Saynur ve Demirağa lakaplı Cevat Konak’ın son çocuğu ve hayatı boyunca, doktor 200 lira dese, bu dünyaya gelmeyeceğinin bilincinde olarak, zaman zaman da "Ee, ben 300 liralık adamım" diyerek.

Trabzon’un Maçka ilçesinin, değiştirilen Rumca adıyla Hacevera (Yeşilyurt) köyüdür doğduğu yer. Dolayısıyla hem genlerinden, hem yetiştirilişinden, Kuzeylidir. Sürmene bıçağı gibi keskin, köşeli, hiçbir zaman yuvarlak bir çakıltaşı olmayacağını bilen bir Kuzeyli. İlçeye üç dört kilometre yürümekle ulaşılan yüksekçe bir köyde doğup büyümesine rağmen, Karayolları’nda işçi olan babası, çocuklarının yarın bir gün okumaya ya da çalışmaya şehre gideceklerini düşünerek verir ilk eğitimini. Dolayısıyla, babasının kavalye niyetine eline tutuşturduğu sandalyeyle, horondan önce "vals" öğrenir. Gaz lambasında Fakir Baykurt’lar, Yaşar Kemal’ler okunur evde. Tabii bir de Nazım Hikmet’ler... Tüm Maçka gibi onun ailesi de yüzde 98 okur yazarlık oranı ve ağır CHP’liliğiyle bilinir.

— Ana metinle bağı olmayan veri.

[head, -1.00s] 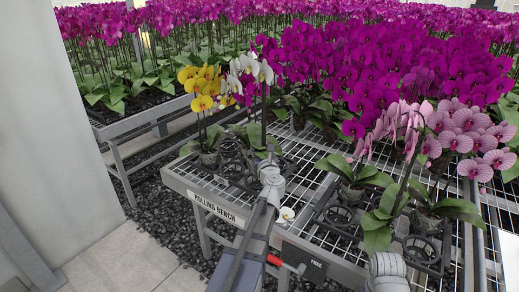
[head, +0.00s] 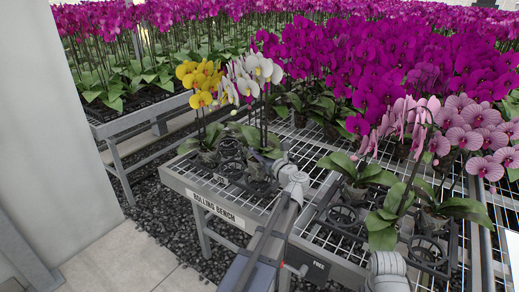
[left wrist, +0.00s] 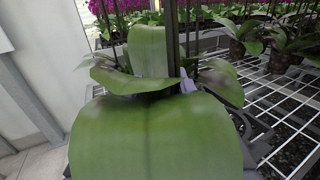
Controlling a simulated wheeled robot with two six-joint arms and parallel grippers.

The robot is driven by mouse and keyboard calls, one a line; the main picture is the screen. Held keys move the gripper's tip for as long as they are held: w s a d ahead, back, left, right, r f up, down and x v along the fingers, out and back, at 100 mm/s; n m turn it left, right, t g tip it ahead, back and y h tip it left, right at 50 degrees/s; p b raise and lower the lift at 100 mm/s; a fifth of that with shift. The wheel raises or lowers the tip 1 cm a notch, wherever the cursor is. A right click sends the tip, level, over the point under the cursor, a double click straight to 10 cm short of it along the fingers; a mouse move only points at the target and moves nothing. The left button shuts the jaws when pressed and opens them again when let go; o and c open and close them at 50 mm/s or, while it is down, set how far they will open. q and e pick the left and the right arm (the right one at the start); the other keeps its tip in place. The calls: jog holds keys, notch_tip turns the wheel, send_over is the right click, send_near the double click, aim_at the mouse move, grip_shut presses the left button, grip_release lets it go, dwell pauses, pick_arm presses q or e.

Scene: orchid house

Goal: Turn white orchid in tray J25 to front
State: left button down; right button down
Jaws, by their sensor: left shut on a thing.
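The white orchid (head: 264,68) stands in the tray (head: 222,180) at the near left end of the rolling bench, right of the yellow orchid (head: 200,82). Its white blooms hang in a spray, mostly toward the left and front. My left gripper (head: 272,168) is at its pot, shut on it; the fingers are mostly hidden by my wrist and the leaves. In the left wrist view, a broad green leaf (left wrist: 155,135) of it fills the front, with dark upright stems (left wrist: 172,35) behind.
Pink-veined orchids (head: 472,135) stand in another tray (head: 345,240) to the right, close to my left arm. Magenta orchids (head: 390,70) crowd the bench behind. Bare wire mesh (head: 310,150) shows between. A pale wall (head: 60,130) stands at the left.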

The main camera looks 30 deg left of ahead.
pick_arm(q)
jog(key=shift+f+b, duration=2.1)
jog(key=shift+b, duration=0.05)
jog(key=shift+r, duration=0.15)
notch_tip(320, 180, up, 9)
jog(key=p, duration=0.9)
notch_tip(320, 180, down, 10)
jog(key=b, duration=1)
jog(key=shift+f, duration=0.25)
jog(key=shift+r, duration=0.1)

Ama sonuç olarak Karadenizlidirler; Temel’le Dursun’un, bir de Fadime’nin memleketi...

Yıllar sonra bir gün kız arkadaşı yükselen burcunu öğrenmek ister. Bunun için doğduğu saati bilmesi gerekir. "Tek sosyal aktivitesi çocuk doğurmak" olan annesine sorduğunda aldığı cevap şu olur: "Uşağum saatini hatırlamayrım ama çok kar yağmişti!"

ULA UŞAĞUM, KORKARIM RAKI İÇEYSİNUZ


En küçük ve beş kızdan sonra doğan erkek olduğu için anne-babasının şımarttığı bir çocuktur. Ama yine de ailenin 14 ineği kadar değil. Yazın okul biter bitmez ailecek yaylaya çıkarlar ve o da diğer kardeşleri gibi, beş yaşından liseyi bitirene kadar çayırlarda inek başı bekler. Annesi önce inekleri besler, sonra onları. İneklerini o kadar sever ki, onlarla konuşur. Yaşlandığında sadece bir inek ve bir buzağıyla kalmış, onlar da gidince, duvara fotoğraflarını asmış, ortalarına da Almanya’da olan büyük oğlunun fotoğrafını yerleştirmiştir.

Yaylada tek eğlenceleri, ağaçlara çıkıp şarkı türkü söylemektir. Halaları, teyzesi, ablaları, babası hepsi yeteneklidir. Ancak o zamanlar yöre türkülerine fazla meraklı değildir; radyodan dinlediği zeybekler, Azeri türküler, Türk Sanat Müziği parçaları ilgisini çeker. Yorucudur yayla günleri; ama onun deyimiyle "rüzgarla hür yaşamış, özgürce şarkılarını söylemiş", doğal beslenip büyümüştür. Ailesi de epeyce eğlencelidir.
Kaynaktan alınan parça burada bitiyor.